*Information provided*.
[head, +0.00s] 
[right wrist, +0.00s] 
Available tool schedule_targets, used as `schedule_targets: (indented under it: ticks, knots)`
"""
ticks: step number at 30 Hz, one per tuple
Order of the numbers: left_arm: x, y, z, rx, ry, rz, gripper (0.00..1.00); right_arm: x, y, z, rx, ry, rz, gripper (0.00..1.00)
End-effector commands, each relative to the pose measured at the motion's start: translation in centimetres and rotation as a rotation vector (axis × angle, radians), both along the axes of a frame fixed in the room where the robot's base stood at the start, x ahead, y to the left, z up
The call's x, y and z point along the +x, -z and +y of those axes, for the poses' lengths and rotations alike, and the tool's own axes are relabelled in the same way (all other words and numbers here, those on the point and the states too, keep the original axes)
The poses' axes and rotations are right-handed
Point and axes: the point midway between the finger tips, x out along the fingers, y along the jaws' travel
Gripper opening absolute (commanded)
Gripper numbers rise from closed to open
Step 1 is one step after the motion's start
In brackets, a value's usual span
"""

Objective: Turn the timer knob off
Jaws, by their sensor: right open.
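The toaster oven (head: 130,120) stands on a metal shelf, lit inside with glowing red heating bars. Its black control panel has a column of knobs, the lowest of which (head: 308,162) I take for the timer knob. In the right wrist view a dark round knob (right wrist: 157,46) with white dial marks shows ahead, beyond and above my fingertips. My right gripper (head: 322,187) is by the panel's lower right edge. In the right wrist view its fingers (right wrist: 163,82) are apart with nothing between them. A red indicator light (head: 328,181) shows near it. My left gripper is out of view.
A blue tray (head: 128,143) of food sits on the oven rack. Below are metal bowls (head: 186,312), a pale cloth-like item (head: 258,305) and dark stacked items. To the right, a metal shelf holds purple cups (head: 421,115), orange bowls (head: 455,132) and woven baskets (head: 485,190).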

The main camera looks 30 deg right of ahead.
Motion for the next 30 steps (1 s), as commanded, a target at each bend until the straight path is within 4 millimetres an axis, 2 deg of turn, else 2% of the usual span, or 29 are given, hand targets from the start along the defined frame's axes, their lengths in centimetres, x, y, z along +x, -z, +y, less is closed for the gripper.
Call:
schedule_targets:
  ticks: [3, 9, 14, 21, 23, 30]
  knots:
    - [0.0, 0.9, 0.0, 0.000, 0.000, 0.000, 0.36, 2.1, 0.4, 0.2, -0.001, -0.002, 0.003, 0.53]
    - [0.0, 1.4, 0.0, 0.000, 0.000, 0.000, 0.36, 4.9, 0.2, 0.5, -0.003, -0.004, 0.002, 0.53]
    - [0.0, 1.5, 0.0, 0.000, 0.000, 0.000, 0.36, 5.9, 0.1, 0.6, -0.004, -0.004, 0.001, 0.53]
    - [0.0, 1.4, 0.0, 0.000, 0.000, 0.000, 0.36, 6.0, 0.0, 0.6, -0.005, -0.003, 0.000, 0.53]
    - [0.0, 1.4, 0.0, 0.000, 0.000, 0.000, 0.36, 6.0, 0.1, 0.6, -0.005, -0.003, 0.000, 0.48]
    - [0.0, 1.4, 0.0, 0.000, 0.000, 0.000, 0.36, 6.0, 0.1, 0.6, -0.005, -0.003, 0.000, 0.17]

*Requirement*. Among the lines of the material, find those that hold the word "each" and copy them.

*The answer*.
End-effector commands, each relative to the pose measured at the motion's start: translation in centimetres and rotation as a rotation vector (axis × angle, radians), both along the axes of a frame fixed in the room where the robot's base stood at the start, x ahead, y to the left, z up
Motion for the next 30 steps (1 s), as commanded, a target at each bend until the straight path is within 4 millimetres an axis, 2 deg of turn, else 2% of the usual span, or 29 are given, hand targets from the start along the defined frame's axes, their lengths in centimetres, x, y, z along +x, -z, +y, less is closed for the gripper.

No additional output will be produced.